_DIRECTIONS_: Repeat exactly the stretch of lines from the line containing "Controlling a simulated" through the line containing "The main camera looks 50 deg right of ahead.", both included, and nothing else.

_RAW DATA_:
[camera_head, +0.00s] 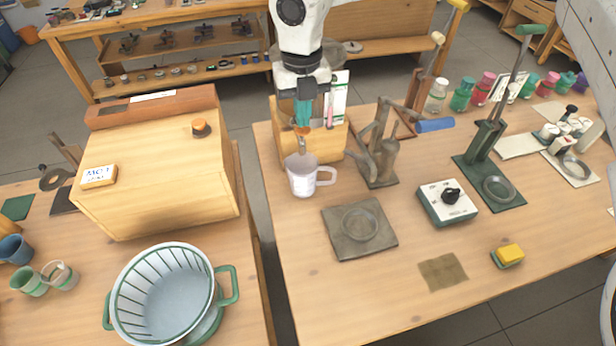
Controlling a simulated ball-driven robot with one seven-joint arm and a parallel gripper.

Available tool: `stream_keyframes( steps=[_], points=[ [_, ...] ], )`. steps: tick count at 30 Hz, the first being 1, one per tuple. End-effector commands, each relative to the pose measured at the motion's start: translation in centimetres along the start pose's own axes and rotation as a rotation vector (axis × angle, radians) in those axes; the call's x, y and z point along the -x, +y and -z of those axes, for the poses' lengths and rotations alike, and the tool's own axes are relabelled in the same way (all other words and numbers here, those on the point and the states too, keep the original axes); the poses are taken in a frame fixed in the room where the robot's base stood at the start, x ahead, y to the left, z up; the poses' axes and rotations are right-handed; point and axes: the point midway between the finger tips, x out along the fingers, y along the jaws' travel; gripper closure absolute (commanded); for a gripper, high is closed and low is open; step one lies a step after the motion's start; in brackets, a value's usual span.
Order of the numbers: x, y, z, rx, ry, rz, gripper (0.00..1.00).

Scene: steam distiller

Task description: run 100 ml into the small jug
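The small jug (301,180) is a pale, see-through cup with a handle on its right. It stands upright on the table below a metal spout (301,149) at the front of a wooden box (331,146). An orange tap knob (302,130) sits at the top of the spout. My gripper (303,126) points down, its teal fingertips at or just above the knob. The fingers look close together, but I cannot tell whether they are shut on it. The liquid level in the jug is too small to read.
A metal plate with a ring (343,246) lies in front of the jug. A dial box (447,203), a green lever press (487,180) and a metal stand (381,163) are to the right. A large wooden box (160,190) and a white-green basket (120,290) are to the left.

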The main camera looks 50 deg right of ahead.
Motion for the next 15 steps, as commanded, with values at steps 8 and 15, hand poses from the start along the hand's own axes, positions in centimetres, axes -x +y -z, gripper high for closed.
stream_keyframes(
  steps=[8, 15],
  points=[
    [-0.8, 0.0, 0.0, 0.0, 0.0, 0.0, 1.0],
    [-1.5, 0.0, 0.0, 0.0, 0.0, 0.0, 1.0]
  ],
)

_RESULT OF THIS EXERCISE_:
Controlling a simulated ball-driven robot with one seven-joint arm and a parallel gripper.

Available tool: `stream_keyframes( steps=[_], points=[ [_, ...] ], )`. steps: tick count at 30 Hz, the first being 1, one per tuple. End-effector commands, each relative to the pose measured at the motion's start: translation in centimetres along the start pose's own axes and rotation as a rotation vector (axis × angle, radians) in those axes; the call's x, y and z point along the -x, +y and -z of those axes, for the poses' lengths and rotations alike, and the tool's own axes are relabelled in the same way (all other words and numbers here, those on the point and the states too, keep the original axes); the poses are taken in a frame fixed in the room where the robot's base stood at the start, x ahead, y to the left, z up; the poses' axes and rotations are right-handed; point and axes: the point midway between the finger tips, x out along the fingers, y along the jaws' travel; gripper closure absolute (commanded); for a gripper, high is closed and low is open; step one lies a step after the motion's start; in brackets, a value's usual span.
Order of the numbers: x, y, z, rx, ry, rz, gripper (0.00..1.00).

Scene: steam distiller

Task description: run 100 ml into the small jug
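The small jug (301,180) is a pale, see-through cup with a handle on its right. It stands upright on the table below a metal spout (301,149) at the front of a wooden box (331,146). An orange tap knob (302,130) sits at the top of the spout. My gripper (303,126) points down, its teal fingertips at or just above the knob. The fingers look close together, but I cannot tell whether they are shut on it. The liquid level in the jug is too small to read.
A metal plate with a ring (343,246) lies in front of the jug. A dial box (447,203), a green lever press (487,180) and a metal stand (381,163) are to the right. A large wooden box (160,190) and a white-green basket (120,290) are to the left.

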The main camera looks 50 deg right of ahead.

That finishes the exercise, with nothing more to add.